Monday, August 3, 2009

An "appeal"ing hand

(Updated 8/04: When my teammates told us this story after the game I misunderstood who was sitting where. The version below is correct.)

Both red, playing in the final round of the national swiss against Fantoni/Nunes, with a range of final placings from about 10th to 40th still possible, you hold Qx A AT9xx AQJxx, and RHO deals and opens 1H. Probably you are thinking you would bid 2NT...do you have a second choice? My teammate Hailong Ao had a different first choice -- he bid 1NT! I won't debate the merits of that, but it did get his high-card points off his chest :-). Now lefty bids 3H, explained as "weak but not crazy," partner passes and righty bids 4H. If you had to sit in at this point, would you act again? Consider for a moment before reading on...





Having shown his hcp but not his shape (to say the least) Hailong continued with 4NT! Although it looks very odd on the face of things to commit to the 5-level on your own, I actually think this is definitely the right action here. RHO must have a distributional hand to justify 4H, and his most likely shortness is in clubs, because if he had club length it would be weak length with the K badly positioned. Hailong's partner, JJ Wang, must have been very surprised to hear 4NT, but quite pleasantly so, for he held xxx Jxx x Kxxxxx, and as you can see 5C rolls. Furthermore, the opponents couldn't resist doubling, so that was +750.

But wait! Over 3H, which the opponents alerted (not alertable for a few years now, but most people seem not to know that,) JJ had inquired and been told the meaning. He then passed in tempo, but nonetheless the Italians felt that UI had been conveyed and this had influenced Hailong's 4NT bid. What do you think about their case?

I don't think they had a case. Some people will always inquire about an alert in a competitive auction -- it is certainly more common to ask only sometimes, but this is clearly an inferior practice and conveys more UI. JJ's hand, which couldn't possibly act over 3H, suggests that he was just asking reflexively and it meant nothing. Maybe he was surprised to hear an alert because he knows 3H is not alertable! He also might have been surprised to hold 3 hearts on the auction and thereby been more curious about the 3H bid, but if his question only conveyed that, it would hardly be an impetus for Hailong to bid. Well anyway, the director ruled that the result was rolled back to 4H making (it is down on optimal defense, but in these cases you don't assume that.) But late at night, the hardworking commitee restored the table result, +750 for our teammates. I look forward to the write-up in the appeals casebook.

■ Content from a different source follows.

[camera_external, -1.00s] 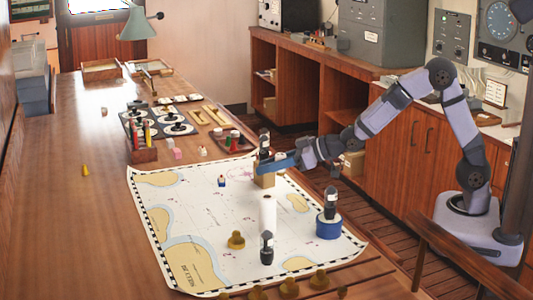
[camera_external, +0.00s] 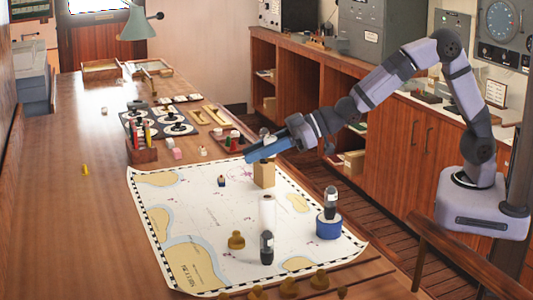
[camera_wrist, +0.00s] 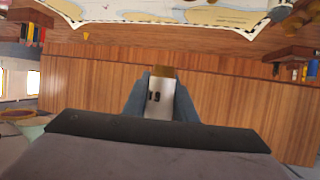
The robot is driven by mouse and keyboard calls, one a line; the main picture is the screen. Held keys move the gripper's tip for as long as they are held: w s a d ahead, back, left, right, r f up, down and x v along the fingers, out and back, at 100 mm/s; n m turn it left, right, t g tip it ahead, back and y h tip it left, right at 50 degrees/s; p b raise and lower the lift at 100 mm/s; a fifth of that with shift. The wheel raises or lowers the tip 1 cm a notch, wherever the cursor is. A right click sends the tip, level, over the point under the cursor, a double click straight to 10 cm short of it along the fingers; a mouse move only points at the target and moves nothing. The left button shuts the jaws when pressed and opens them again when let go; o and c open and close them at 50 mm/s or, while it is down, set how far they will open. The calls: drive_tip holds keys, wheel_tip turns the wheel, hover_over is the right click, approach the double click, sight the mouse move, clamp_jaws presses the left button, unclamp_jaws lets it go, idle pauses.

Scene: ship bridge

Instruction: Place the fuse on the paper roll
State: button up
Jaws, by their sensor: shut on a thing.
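My gripper (camera_external: 262,150) is above the wooden block (camera_external: 264,174), with its blue fingers angled down to the left. In the wrist view its fingers are shut on the fuse (camera_wrist: 160,100), a pale piece with dark marks and a brass-coloured end. Little of the fuse shows in the external view. The paper roll (camera_external: 268,211) is a white upright cylinder on the chart, nearer the camera than the block. The top of the roll looks bare, and the gripper is apart from it.
A dark cylinder (camera_external: 267,247) stands right in front of the roll. Another (camera_external: 331,203) stands on a blue tin (camera_external: 328,228) to the right. A brass piece (camera_external: 236,240) is at left on the chart (camera_external: 190,213). Several brass pieces line the near edge.

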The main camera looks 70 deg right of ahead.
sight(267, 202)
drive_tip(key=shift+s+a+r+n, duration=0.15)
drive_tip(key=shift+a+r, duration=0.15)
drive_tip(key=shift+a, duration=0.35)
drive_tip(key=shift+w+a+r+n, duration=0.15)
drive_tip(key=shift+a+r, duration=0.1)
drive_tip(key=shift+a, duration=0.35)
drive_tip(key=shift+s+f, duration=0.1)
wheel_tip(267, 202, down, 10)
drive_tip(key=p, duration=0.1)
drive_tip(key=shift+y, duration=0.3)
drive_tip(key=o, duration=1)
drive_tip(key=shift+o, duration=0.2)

At my table, I held opener's hand, KJx KQTxx KQJxx ----, and the auction was a pedestrian 1H-2NT-3H-5C-AP, so we scored -600. We missed a decent save in 5H (down 2, probably), but I really don't feel I should be bidding it on my hand -- partner hasn't even promised 4 trumps. So the appeal swung 19 imps, from -15 to +4...it also swung the match from -10 to +9, and our final ranking from 29th to 14th. The final match, which was the only one we played with computer-generated hands, was plenty interesting -- the final score was 30-21. Half of our imps came when we got pushed to 6C doubled, red/white, with about half the deck and a 12-card fit...it turned out to be on a hook, which won, for 1540. They got to 6C at the other table also, but our teammates took the save in their 11-card heart fit for -300.

3 comments:

Memphis MOJO said...

"the director ruled that the result was rolled back to 4H making"

The directors are supposed to do that when there is any doubt. That makes the so-called offending side be the one who has to appeal.

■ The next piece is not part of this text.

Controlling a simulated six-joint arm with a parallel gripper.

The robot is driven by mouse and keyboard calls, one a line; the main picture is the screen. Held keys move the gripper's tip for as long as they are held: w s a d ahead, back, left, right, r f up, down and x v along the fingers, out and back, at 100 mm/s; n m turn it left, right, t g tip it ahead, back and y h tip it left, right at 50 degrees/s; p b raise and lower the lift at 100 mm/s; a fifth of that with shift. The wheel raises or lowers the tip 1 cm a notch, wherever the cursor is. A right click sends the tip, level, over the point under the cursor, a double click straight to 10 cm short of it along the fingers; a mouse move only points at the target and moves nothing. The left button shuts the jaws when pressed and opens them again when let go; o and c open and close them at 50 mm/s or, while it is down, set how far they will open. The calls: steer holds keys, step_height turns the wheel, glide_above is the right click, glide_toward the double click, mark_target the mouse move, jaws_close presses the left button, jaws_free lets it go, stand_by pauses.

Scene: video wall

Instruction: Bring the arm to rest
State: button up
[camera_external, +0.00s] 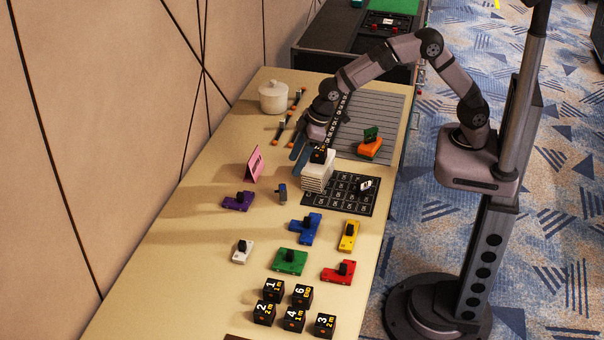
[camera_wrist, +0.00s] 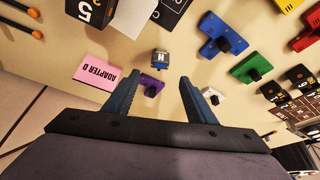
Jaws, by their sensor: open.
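My gripper (camera_external: 300,156) hangs over the table beside a stack of white tiles, with my arm reaching in from the right. In the wrist view my gripper (camera_wrist: 160,95) has its two blue fingers spread apart with nothing between them that it holds. A small grey-blue block marked H (camera_wrist: 160,62) and a purple piece (camera_wrist: 151,85) lie on the table beyond the fingers. The stack of white tiles (camera_external: 316,178) has a black cube (camera_external: 321,155) on top, close to the right of the fingers. Contact between fingers and stack cannot be told.
A pink card (camera_external: 255,164) stands on the table (camera_external: 190,262). A black grid board (camera_external: 345,207), coloured pieces and several black numbered cubes (camera_external: 295,319) lie toward the front. A white lidded pot (camera_external: 273,97), orange-tipped sticks and a grey slatted panel (camera_external: 383,107) are farther back.

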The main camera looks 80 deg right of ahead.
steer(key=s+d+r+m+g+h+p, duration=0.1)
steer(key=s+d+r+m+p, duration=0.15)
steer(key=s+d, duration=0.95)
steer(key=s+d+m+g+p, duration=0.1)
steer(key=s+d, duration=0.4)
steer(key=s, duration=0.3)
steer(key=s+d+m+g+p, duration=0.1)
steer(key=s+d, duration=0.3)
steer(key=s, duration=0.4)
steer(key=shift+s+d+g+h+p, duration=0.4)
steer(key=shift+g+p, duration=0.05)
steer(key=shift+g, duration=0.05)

The committee did the right thing (no-brainer, imo) and justice was served.

about half the deck and a 12-card fit...it turned out to be on a hook, which won, for 1540. They got to 6C at the other table also, but our teammates took the save in their 11-card heart fit for -300.

The say that when each side had a huge fit, it's often right to take out some insurance -- certainly true in this case.

The Rambler said...

I think he asked because he's looking at Jxx in hearts. If LHO has an opener, and partner has a stopper, and RHO has a preemptive raise...

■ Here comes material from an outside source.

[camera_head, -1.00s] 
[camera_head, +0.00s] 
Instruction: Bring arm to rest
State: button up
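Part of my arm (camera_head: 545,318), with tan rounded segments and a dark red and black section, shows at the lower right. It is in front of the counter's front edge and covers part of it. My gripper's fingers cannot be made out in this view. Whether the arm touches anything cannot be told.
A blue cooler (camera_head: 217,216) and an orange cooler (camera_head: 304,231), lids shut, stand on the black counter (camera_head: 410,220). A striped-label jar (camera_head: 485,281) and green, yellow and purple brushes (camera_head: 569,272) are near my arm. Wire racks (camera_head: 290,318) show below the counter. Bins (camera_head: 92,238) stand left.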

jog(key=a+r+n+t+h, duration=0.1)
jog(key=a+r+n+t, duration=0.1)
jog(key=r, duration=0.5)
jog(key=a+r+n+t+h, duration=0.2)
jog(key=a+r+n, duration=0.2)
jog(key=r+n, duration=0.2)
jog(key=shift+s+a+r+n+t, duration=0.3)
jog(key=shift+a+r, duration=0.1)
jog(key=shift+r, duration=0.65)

While I understand that it has always been the case to rule against the "offenders" first, I think that if the national level directors want to be taken seriously, they need to step up and make a bridge ruling more often instead of making the ruling where they can't be faulted for ruling against the "offending side" and having a committee save it at the end. I'd agree with that kind of idea more in a BIT case, but this isn't one.

thg said...

I agree that to automatically rule in favor of the non-offenders is a bit lazy, especially in a NABC event. If it really was a "no-brainer" for the committee, the director should have gotten it right, too.